Extract each line containing the string "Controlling".

▼

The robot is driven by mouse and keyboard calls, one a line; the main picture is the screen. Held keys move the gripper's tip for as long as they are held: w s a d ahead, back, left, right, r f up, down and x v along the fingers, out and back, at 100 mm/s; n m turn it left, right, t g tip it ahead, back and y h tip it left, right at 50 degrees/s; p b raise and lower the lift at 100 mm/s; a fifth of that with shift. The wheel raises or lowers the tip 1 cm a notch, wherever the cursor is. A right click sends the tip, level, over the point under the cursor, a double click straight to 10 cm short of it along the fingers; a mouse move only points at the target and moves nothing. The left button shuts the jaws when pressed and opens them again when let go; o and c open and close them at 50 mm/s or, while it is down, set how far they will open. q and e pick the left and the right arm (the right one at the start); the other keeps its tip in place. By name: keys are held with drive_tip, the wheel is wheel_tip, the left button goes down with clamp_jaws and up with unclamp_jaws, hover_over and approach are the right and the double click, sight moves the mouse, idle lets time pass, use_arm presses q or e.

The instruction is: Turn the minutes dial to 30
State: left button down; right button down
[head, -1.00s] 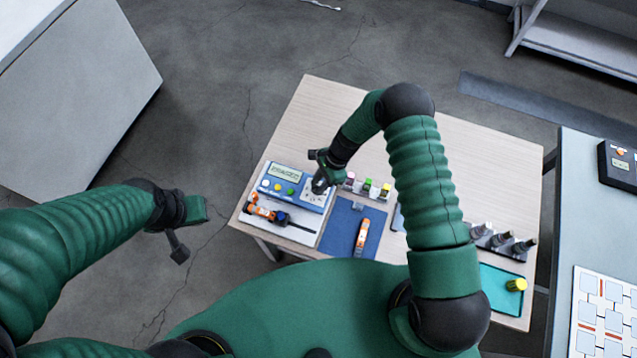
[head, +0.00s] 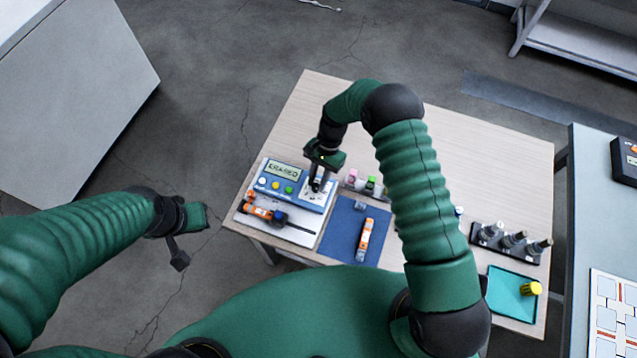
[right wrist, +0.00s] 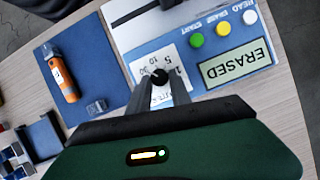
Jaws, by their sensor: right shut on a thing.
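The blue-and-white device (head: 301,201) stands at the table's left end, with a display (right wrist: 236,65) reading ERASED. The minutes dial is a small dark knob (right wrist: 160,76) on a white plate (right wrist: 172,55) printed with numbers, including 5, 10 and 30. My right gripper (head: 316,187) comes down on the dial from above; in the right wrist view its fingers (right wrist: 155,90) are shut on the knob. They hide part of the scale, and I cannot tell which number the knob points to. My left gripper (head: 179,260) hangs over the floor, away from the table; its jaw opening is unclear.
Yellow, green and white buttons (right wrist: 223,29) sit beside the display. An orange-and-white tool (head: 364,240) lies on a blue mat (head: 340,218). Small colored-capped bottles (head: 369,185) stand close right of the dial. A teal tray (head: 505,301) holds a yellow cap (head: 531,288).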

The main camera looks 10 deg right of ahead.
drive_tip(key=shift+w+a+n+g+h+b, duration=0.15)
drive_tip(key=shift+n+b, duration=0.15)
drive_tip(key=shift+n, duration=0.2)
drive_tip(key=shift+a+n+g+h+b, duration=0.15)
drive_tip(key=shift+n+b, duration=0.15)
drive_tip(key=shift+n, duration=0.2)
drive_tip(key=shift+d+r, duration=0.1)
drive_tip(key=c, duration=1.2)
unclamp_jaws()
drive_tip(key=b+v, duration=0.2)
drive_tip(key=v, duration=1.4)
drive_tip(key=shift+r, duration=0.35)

▲
▼

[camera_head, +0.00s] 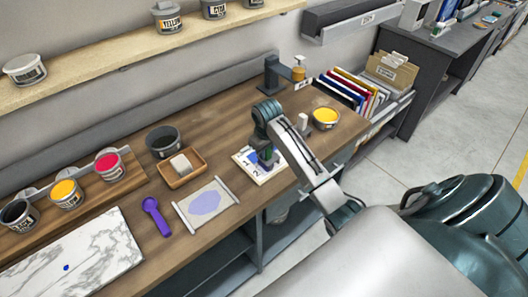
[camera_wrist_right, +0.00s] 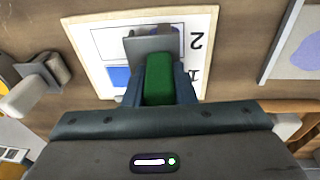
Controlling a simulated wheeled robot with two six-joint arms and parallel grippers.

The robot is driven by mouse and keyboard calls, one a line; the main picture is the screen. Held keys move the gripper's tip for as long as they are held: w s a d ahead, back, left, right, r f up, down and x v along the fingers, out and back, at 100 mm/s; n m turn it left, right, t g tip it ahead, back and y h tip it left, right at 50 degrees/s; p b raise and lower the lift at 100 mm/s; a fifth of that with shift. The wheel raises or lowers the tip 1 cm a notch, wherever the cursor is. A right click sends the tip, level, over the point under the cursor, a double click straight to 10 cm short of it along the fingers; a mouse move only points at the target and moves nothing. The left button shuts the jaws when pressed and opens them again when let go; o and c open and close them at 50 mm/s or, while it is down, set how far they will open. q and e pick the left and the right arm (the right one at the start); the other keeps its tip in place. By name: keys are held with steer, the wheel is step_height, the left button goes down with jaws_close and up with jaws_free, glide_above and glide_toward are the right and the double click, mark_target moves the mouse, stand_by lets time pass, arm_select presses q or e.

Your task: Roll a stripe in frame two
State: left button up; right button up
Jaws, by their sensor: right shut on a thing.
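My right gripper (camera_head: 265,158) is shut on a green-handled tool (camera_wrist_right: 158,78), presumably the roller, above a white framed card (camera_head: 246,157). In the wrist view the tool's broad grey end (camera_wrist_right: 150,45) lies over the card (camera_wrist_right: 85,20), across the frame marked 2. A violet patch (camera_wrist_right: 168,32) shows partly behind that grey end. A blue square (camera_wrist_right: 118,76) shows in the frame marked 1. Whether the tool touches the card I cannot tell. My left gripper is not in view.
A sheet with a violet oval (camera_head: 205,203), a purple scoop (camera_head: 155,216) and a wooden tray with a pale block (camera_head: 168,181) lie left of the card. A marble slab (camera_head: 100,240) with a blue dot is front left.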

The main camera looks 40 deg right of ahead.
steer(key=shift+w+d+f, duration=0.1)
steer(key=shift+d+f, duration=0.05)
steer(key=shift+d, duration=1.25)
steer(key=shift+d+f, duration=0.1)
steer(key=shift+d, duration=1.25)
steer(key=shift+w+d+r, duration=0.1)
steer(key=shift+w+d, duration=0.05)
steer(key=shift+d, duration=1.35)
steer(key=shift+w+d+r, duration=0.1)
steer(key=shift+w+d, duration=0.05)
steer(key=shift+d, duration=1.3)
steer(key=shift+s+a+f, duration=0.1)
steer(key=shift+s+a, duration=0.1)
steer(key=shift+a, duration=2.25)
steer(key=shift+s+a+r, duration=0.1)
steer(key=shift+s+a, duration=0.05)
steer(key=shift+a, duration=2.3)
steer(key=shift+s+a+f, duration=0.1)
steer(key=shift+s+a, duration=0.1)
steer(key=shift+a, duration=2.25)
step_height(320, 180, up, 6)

▲
▼

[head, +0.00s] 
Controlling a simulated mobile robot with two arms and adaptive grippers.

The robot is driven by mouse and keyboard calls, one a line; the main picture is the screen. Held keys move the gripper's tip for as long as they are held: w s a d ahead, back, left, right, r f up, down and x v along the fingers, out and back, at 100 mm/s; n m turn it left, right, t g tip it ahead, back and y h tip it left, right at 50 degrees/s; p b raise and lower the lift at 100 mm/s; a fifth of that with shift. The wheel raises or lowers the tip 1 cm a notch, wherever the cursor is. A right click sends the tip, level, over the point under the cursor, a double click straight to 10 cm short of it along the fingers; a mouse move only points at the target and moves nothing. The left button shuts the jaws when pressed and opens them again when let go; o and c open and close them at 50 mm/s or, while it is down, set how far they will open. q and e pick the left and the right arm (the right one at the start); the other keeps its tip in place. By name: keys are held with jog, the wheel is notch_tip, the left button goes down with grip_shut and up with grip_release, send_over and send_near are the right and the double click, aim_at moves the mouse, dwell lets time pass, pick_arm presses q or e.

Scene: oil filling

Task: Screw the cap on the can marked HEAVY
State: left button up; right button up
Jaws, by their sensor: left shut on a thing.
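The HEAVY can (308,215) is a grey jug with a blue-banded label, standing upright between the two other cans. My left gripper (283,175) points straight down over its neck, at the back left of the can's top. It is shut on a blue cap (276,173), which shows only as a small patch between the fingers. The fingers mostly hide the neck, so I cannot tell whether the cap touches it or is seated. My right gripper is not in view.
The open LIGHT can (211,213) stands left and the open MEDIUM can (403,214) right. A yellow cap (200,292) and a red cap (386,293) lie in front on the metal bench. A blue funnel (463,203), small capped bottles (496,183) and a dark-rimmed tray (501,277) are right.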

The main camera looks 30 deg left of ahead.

▲

THE OUTPUT
Controlling a simulated wheeled robot with two six-joint arms and parallel grippers.
Controlling a simulated mobile robot with two arms and adaptive grippers.

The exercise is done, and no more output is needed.